[Written problem]:
Return only the stretch of the material below that begins with the line containing "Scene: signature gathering" and ends with the line containing "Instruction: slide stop", exactly; both of those lines belong to it.

[Extracted records]:
start
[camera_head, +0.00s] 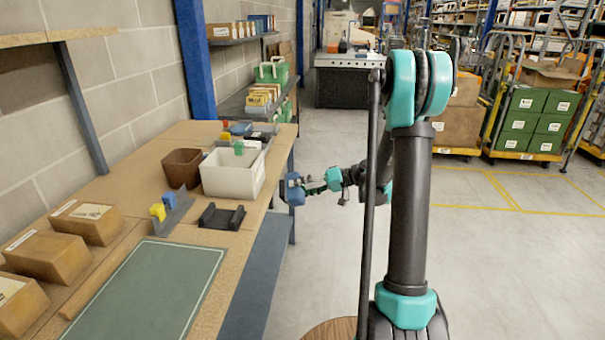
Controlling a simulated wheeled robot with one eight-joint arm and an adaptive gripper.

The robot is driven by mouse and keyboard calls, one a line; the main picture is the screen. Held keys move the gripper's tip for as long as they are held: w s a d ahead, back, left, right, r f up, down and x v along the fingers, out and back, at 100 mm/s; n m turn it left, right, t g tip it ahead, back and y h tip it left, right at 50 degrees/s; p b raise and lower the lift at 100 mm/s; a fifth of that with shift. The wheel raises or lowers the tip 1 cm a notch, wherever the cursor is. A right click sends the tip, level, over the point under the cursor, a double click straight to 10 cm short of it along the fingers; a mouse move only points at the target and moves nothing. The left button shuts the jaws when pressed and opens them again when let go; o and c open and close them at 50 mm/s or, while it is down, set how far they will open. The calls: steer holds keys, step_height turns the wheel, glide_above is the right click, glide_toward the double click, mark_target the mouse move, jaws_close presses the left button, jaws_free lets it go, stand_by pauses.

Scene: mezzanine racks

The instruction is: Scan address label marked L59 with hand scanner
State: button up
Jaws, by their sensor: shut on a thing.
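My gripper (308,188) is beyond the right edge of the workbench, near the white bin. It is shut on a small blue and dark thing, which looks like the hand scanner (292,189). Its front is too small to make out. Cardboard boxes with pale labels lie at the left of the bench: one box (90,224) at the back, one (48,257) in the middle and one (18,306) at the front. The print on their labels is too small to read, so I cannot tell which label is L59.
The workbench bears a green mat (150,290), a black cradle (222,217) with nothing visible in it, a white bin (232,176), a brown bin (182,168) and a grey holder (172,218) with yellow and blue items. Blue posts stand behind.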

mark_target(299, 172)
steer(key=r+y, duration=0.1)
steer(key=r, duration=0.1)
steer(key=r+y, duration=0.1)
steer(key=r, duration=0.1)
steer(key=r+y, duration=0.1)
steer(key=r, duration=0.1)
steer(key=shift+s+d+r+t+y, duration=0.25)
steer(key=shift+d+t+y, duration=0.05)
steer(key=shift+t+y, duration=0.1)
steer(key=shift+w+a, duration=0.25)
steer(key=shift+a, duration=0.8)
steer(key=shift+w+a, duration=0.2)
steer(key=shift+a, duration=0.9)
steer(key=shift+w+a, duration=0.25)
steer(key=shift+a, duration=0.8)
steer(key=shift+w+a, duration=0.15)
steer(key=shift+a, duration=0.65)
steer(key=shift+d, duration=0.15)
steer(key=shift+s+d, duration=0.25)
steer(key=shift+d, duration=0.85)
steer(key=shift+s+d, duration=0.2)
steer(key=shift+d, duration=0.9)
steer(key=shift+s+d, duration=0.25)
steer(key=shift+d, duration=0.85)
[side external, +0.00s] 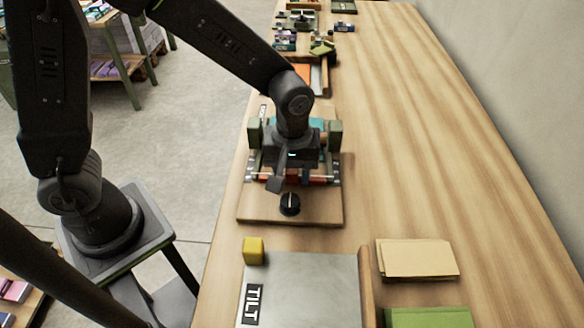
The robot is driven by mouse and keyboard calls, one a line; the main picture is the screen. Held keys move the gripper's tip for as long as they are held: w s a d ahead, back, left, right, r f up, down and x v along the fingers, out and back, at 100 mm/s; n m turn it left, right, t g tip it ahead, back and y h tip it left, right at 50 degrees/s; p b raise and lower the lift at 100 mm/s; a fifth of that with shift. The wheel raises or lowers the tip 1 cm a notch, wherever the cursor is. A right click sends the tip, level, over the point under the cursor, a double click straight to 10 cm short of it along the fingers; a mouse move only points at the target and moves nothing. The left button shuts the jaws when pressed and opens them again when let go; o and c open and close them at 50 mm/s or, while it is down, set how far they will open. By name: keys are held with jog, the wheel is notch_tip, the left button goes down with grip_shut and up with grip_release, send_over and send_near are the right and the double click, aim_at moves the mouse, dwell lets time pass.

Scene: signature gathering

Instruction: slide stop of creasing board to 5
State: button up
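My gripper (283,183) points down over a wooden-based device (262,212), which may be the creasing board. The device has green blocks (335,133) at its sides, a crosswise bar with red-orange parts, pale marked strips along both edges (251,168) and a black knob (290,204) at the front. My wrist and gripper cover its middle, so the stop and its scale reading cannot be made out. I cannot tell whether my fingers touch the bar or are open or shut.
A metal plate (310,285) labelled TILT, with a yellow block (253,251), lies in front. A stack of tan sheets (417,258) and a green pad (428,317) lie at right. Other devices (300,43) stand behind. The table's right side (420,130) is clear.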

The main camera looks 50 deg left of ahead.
end
[Response to this task]:
Scene: signature gathering

Instruction: slide stop of creasing board to 5

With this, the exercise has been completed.